- [RECORDS TO PROCESS]
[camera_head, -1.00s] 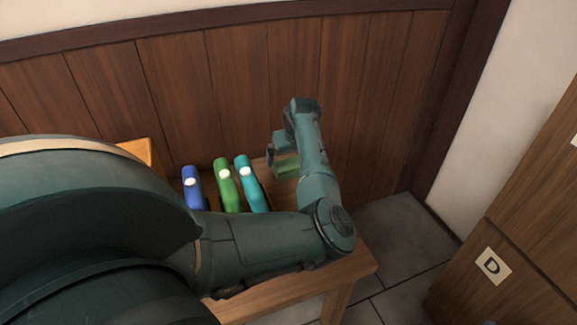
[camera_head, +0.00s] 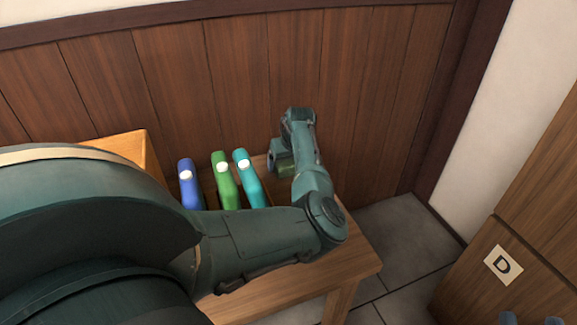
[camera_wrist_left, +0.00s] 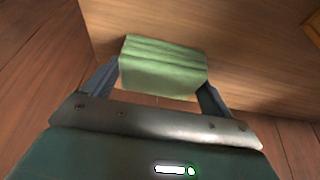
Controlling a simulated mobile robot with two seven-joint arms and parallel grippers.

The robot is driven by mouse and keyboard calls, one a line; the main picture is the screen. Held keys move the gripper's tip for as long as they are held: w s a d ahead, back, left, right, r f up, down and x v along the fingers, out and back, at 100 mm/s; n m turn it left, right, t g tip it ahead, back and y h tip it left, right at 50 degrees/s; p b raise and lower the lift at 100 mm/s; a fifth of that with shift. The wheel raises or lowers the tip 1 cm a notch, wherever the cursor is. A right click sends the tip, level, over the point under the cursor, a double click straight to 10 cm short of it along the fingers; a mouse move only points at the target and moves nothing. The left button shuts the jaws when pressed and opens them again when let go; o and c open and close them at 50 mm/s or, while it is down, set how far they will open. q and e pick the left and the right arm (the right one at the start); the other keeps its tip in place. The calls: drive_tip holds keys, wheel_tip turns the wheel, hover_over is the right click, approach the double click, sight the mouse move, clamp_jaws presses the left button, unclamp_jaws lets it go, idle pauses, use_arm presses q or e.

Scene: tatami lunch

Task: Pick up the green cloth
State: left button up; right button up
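The green cloth (camera_wrist_left: 163,68) is a folded block on the wooden table (camera_wrist_left: 250,80), between the two fingers of my left gripper (camera_wrist_left: 162,82) in the left wrist view. The fingers are wide apart, one at each side of the cloth. I cannot tell whether they touch it. In the head view the cloth (camera_head: 287,169) is mostly hidden behind my left gripper (camera_head: 281,165). Two tips of my right gripper (camera_head: 531,320) show apart at the bottom right edge; the rest is out of frame.
A wooden wall (camera_head: 370,90) is close behind the table.

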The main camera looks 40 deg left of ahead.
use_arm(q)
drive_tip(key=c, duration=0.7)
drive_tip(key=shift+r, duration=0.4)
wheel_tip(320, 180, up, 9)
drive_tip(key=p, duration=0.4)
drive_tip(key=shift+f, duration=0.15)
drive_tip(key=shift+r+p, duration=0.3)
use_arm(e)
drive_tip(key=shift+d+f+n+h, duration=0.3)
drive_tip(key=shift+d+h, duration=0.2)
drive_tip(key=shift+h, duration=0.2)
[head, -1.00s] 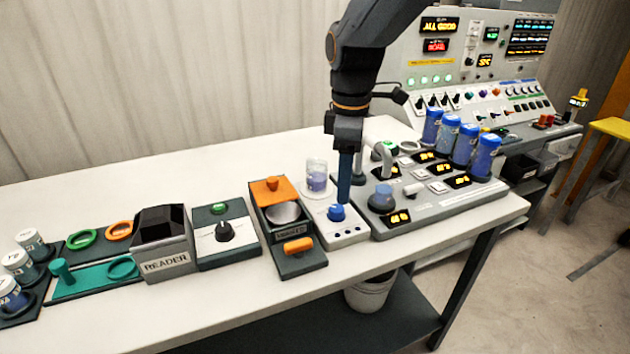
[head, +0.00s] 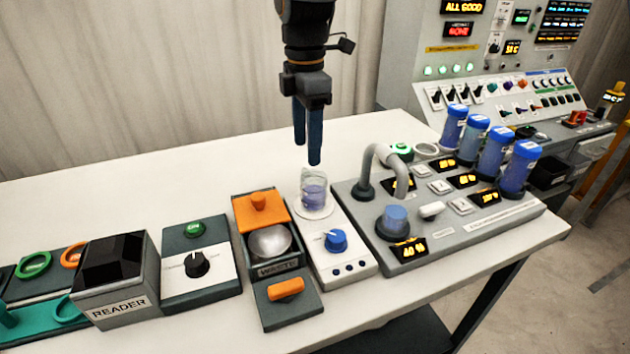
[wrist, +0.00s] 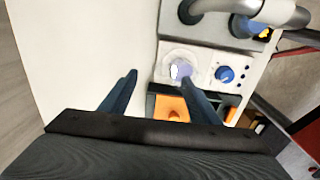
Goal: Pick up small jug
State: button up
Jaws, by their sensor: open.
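The small jug (head: 314,188) looks like the clear vessel with purple liquid in it. It stands upright on the round plate of a white unit with a blue knob. It also shows in the wrist view (wrist: 178,70), past the tip of the right finger, which is close to it in the picture. My gripper (head: 307,154) is open and empty, pointing down above the jug, with its fingertips just over the rim in the head view. The fingers also show in the wrist view (wrist: 159,80), spread apart. No handle can be made out.
A waste unit (head: 283,270) with orange parts stands left of the jug. A grey station with a curved pipe (head: 378,152), a blue cup (head: 395,218) and several blue-capped bottles stands right. A reader box (head: 115,275) is farther left. The white table behind is clear.

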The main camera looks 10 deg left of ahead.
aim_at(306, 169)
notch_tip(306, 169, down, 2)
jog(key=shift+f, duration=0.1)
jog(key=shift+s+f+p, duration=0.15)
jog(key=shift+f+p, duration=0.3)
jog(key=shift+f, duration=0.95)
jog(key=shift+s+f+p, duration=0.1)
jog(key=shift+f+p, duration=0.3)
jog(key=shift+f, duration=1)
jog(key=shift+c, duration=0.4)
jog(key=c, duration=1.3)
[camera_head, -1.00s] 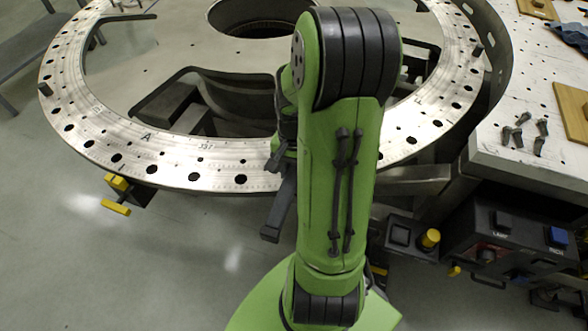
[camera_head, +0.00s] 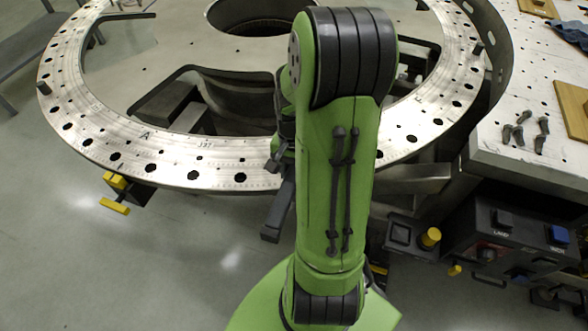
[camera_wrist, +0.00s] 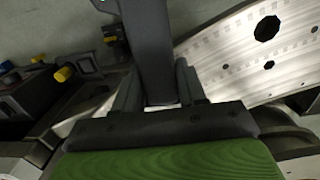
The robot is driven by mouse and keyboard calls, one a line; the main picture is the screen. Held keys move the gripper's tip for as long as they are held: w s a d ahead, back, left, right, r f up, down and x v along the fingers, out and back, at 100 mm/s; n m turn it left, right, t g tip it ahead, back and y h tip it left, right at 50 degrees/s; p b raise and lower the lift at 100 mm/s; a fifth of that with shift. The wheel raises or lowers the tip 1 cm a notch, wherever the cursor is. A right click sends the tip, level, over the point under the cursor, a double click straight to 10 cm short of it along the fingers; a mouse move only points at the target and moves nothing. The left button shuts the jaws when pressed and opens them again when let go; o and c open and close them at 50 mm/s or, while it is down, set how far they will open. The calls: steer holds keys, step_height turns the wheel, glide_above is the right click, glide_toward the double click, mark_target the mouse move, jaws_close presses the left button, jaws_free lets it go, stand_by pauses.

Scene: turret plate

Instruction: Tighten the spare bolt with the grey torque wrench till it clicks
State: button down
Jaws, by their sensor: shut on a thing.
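My gripper (camera_wrist: 158,88) is shut on the grey torque wrench (camera_wrist: 150,45), a dark grey bar between the two fingers in the wrist view. A small green light shows at its top edge. In the head view a dark grey bar (camera_head: 279,208), seemingly the wrench, sticks out past the near rim of the turret plate (camera_head: 170,172), left of my green arm. I cannot make out the spare bolt for certain; several loose dark bolts (camera_head: 519,134) lie on the bench at right.
The metal bench (camera_head: 490,150) stands right of the plate, with a wooden board (camera_head: 574,110) and blue cloth (camera_head: 571,36). Below it is a black box with buttons (camera_head: 510,235). A yellow-handled clamp (camera_head: 115,206) hangs under the plate's left rim. Floor is clear at lower left.

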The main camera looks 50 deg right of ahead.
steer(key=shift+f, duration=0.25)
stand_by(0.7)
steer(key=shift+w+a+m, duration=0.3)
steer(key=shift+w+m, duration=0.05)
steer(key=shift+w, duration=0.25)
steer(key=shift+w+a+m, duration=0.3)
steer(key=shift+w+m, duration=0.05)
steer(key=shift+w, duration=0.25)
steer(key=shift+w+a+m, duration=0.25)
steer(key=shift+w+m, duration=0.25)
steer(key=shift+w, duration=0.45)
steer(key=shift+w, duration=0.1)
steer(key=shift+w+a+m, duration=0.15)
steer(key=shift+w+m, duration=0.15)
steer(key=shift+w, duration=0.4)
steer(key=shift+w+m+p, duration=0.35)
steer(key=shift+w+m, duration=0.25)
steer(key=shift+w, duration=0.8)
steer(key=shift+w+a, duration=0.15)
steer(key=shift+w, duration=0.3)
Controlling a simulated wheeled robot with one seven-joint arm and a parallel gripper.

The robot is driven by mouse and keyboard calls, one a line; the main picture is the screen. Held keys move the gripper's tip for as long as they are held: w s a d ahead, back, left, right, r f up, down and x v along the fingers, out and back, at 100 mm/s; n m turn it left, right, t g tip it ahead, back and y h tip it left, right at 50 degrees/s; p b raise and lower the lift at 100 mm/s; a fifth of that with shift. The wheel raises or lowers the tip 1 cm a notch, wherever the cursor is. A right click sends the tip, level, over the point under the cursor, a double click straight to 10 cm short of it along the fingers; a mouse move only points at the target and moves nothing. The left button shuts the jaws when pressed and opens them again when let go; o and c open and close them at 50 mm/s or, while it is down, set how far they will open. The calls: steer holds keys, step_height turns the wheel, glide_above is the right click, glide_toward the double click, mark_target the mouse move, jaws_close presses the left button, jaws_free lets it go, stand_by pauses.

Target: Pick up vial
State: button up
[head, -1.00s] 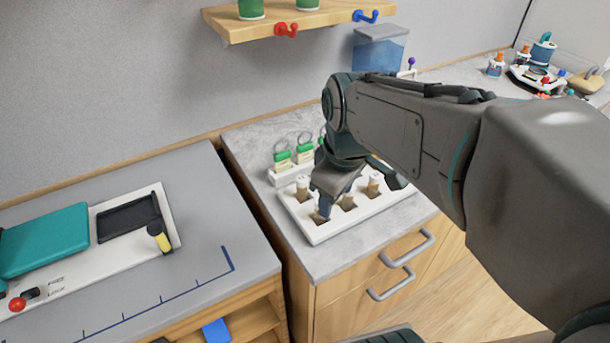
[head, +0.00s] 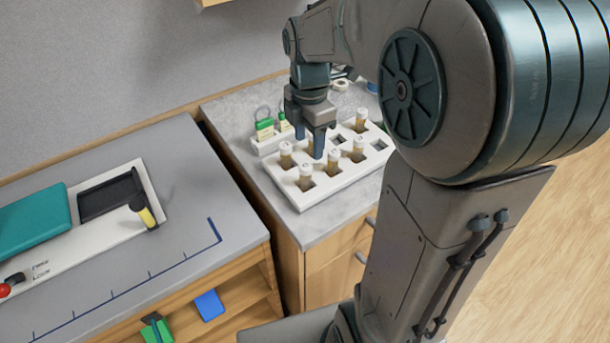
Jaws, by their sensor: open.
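Several tan vials with pale caps stand upright in a white rack (head: 327,189) on the grey counter. One vial (head: 306,177) is at the front left corner, another (head: 286,155) is behind it at the left, and others (head: 333,160) (head: 357,150) (head: 361,119) stand to the right. My gripper (head: 309,145) points down over the left-middle part of the rack, with its fingers apart and nothing seen between them. Its fingertips are close to the vial tops; I cannot tell whether they touch one.
Green-topped items in a small white holder (head: 268,143) stand behind the rack, close to the gripper. A lower grey bench (head: 140,262) with a teal box (head: 38,222) and a yellow-and-black piece (head: 144,211) is at the left. My arm covers the right side.

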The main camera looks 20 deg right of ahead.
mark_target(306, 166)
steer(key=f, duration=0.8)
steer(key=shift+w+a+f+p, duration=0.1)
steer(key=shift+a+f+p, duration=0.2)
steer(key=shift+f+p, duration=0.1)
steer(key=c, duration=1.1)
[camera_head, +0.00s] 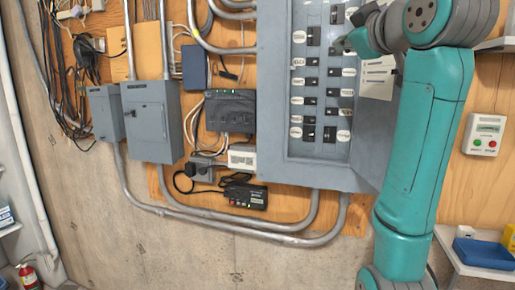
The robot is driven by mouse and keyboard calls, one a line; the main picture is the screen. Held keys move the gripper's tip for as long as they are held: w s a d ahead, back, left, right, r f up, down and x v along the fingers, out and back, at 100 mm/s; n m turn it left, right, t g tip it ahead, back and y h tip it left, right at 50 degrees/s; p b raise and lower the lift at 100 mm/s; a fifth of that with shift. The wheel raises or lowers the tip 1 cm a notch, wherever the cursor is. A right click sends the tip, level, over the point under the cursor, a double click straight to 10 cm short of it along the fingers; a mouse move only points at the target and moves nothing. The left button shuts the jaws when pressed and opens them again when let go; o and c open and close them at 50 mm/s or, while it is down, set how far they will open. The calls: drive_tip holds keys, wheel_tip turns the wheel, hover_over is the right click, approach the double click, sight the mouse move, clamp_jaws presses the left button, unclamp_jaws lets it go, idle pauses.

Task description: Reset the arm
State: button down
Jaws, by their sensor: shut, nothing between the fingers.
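My arm, teal with grey joints, runs up the right side of the view and bends toward the panel at the top. My gripper (342,45) shows only in small part as a dark shape in front of the upper right of the breaker panel (273,95). It looks shut and empty, close to the right column of breakers. Whether it touches a switch cannot be told. The panel is a grey box with two columns of black breakers and white oval labels. My arm hides part of the panel's right side and a paper sheet (378,77) there.
Left of the panel are grey boxes (152,120), a black router (230,110), a black device (245,196) and conduits (230,222). At right are a control box (483,134) with red and green buttons and a shelf with a blue bin (484,253). A fire extinguisher (28,277) stands lower left.

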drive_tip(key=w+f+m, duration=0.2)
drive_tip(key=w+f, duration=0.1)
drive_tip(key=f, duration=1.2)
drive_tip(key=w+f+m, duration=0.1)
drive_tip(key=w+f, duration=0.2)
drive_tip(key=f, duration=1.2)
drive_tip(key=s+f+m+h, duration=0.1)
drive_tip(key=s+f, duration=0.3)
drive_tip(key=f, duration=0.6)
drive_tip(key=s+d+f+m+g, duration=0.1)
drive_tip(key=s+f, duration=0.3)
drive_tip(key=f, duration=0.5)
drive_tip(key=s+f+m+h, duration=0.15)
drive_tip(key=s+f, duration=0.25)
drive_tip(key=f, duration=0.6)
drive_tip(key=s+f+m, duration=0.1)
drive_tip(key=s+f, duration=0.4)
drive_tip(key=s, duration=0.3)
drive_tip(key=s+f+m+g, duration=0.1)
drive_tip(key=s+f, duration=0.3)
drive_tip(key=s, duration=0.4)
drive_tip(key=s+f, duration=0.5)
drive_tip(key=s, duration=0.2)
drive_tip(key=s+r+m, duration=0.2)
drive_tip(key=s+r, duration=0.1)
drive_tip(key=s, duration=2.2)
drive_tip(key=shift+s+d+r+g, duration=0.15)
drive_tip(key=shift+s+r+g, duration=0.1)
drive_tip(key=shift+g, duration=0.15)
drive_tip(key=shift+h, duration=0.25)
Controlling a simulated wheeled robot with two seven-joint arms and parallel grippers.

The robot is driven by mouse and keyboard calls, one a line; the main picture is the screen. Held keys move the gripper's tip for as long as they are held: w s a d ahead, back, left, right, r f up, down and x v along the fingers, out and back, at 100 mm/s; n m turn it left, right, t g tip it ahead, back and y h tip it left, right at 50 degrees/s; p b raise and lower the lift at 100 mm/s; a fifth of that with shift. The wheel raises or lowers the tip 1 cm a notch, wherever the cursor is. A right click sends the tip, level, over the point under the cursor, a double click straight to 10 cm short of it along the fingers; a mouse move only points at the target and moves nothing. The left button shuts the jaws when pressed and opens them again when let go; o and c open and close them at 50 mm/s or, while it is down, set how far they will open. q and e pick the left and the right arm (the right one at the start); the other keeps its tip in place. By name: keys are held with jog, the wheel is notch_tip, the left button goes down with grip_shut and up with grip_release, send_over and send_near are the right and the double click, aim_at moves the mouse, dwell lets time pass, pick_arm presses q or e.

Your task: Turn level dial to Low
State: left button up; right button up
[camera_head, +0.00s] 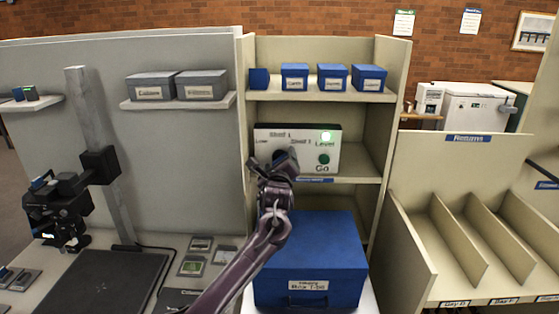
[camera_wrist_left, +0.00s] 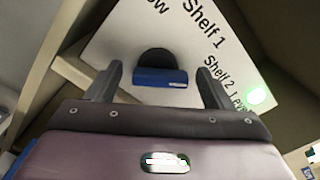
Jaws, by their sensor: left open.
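The white control panel (camera_head: 300,140) stands on the middle shelf, with labels Low, Shelf 1 and Shelf 2 around the level dial. My left gripper (camera_head: 281,160) is in front of the dial and hides most of it in the head view. In the left wrist view the dial is a dark round knob (camera_wrist_left: 156,58) with a blue bar (camera_wrist_left: 160,77) in front, apparently its grip. The open fingers of my left gripper (camera_wrist_left: 159,70) stand on either side of the bar, with gaps. Which label the dial points to cannot be told. My right gripper is not in view.
A green lamp (camera_head: 327,137) is lit by the word Level, above a green Go button (camera_head: 323,159). Small blue boxes (camera_head: 331,77) line the shelf above. A large blue box (camera_head: 312,260) stands below my left arm. Slanted dividers (camera_head: 455,240) are at right.

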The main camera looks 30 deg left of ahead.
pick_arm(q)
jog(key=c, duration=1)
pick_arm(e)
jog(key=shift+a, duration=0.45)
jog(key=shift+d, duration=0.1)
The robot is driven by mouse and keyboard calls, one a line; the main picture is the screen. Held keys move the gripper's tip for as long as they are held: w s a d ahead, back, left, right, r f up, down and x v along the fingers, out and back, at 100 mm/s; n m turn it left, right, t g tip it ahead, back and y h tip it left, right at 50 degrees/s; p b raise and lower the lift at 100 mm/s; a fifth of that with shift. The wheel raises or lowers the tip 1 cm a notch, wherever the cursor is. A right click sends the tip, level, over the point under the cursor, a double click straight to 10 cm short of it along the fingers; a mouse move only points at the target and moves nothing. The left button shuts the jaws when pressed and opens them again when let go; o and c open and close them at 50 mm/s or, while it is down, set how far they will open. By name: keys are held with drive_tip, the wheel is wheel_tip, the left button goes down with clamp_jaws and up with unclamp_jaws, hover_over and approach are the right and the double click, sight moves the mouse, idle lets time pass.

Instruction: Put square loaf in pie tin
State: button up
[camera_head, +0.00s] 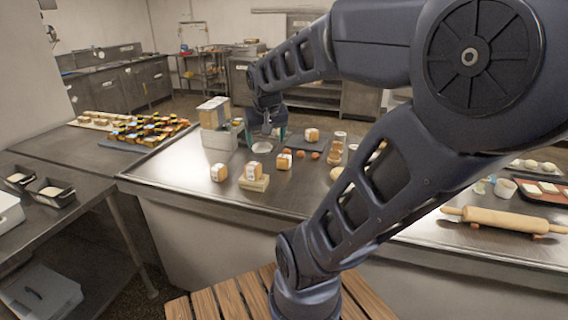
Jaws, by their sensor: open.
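My gripper (265,138) is open over the back left of the steel counter, its two teal fingers apart, with nothing visible between them. A small round pale dish that looks like the pie tin (261,149) lies just below and in front of it. Several small square, bread-like blocks with pale labels stand nearby: one at the front left (218,173), one on a pale slab (253,171), one right of that (284,161) and one on a dark board (312,135). I cannot tell which is the square loaf.
A white box with stacked goods (215,125) stands left of my gripper. Small brown round items (301,154) and stacked buns (335,152) are to the right. A rolling pin (503,221) lies at the right. The counter's front left is clear.

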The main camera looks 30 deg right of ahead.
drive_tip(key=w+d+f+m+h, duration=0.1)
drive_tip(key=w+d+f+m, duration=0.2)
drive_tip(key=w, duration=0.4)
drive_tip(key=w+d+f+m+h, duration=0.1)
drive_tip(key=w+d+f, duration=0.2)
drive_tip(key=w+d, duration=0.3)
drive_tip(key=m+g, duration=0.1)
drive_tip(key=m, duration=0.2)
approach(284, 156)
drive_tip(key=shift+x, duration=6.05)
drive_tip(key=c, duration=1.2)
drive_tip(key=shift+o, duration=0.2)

- [GOAL]
Locate the lines above that hold the word "arms". Show every one of them.

- [EXERCISE RESPONSE]
Controlling a simulated mobile robot with two seven-joint arms and parallel grippers.
Controlling a simulated wheeled robot with two seven-joint arms and parallel grippers.

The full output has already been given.